To hear an iconic piece like Abdullah Ibrahim's Mannenberg is to undergo an internal shift.  Go on: click the link and start listening:  when I hear those opening piano phrases it takes me to a different place.  Those easy rolling rhythms become the rhythms of walking down a gently curving road, in the cool of the early evening, with home waiting at the end of the day's work.  The call and response of the piano and sax are saying "it's ok - life is hard, but this is a time for peace, this is home".  There is deep sadness but also joy: the music is a solace.

I feel that this music has a "rightness" about it.  It has a quality of inevitability.  Perhaps it's just familiarity, but for me, every phrase in that sax solo seems irreplaceable: gently building, telling a story, drawing you in.

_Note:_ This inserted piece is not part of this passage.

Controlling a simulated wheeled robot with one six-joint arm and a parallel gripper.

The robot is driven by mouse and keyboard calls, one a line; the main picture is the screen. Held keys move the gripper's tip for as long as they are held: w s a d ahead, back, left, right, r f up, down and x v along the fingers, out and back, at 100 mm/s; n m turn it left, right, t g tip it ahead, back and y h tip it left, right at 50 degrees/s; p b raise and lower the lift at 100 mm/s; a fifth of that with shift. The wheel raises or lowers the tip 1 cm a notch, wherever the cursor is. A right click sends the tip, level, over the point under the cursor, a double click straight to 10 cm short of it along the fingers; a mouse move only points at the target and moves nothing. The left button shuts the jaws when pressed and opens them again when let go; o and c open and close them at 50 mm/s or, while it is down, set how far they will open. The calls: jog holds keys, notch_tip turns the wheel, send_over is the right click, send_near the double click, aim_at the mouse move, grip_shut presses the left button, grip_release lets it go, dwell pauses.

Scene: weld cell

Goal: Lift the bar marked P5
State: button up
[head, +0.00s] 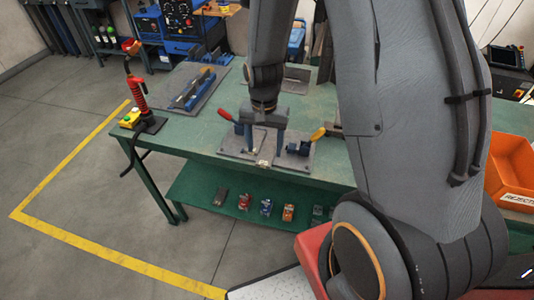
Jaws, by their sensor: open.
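My gripper (264,147) is open and points down over a grey fixture plate (232,142) on the green table. Its two fingers are spread apart just above or at the plate; I cannot tell if they touch anything. No marking P5 is readable. A small pale piece (263,163) shows at the plate's front edge, too small to identify. The bar cannot be picked out with certainty; it may be hidden by my gripper. A clamp with a red handle (225,114) stands left of my gripper, and one with a yellow handle (318,134) stands right.
The green table (180,139) carries another fixture plate with a blue part (200,86) at back left. A red device (139,96) stands at its left corner. Several small items lie on the lower shelf (200,180). An orange reject bin (512,165) is at right.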

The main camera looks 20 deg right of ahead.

Now, no one could say that my life was hard: I have comfort and luxury and  opportunities that would be unthinkable to 90% of the world, and unimaginable to someone even 50 years ago, at the time when those rhythms and sounds were imprinting themselves on me.  My life is easy. And yet...

And yet there are feelings of loss, and regret, and sadness, and a sense of time passing and things passing from one's grasp and one's view.  And there is anger, at time wasted, and opportunities missed, and moments that have slipped by with insufficient appreciation.  And these are some of the feelings that come when "Mannenberg" starts to play.  There is the ache of being away from home, from a time and place long gone and out of reach.  But the music seems to say "it's ok, this is your  home, this music".  And maybe it is ok.  Maybe if that music calls and resonates so strongly within one, it really is ok.

All this reflection is prompted by the arrival in the post yesterday of "Cape Jazz Collection" a book of sheet music of original tunes by South African composers.  I've been picking out some of the tunes on my alto, searching for that quality that draws out these strong emotions.  And it's unmistakeably there: "Bo Kaap" by McCoy Mburatha, "Umlazi" by Basil Coetzee, "Cape Town" by Merton Barrow are the pieces I will start with.  In each of these, I find that hook, that pull that says "homecoming".  Perhaps intellectually I will learn what it is, perhaps it will remain elusive.   All I know, for now, is that my musical adventure has taken another step, I feel the bittersweet emotions of that music: hardship, yearning, and yet filled with joy and acceptance.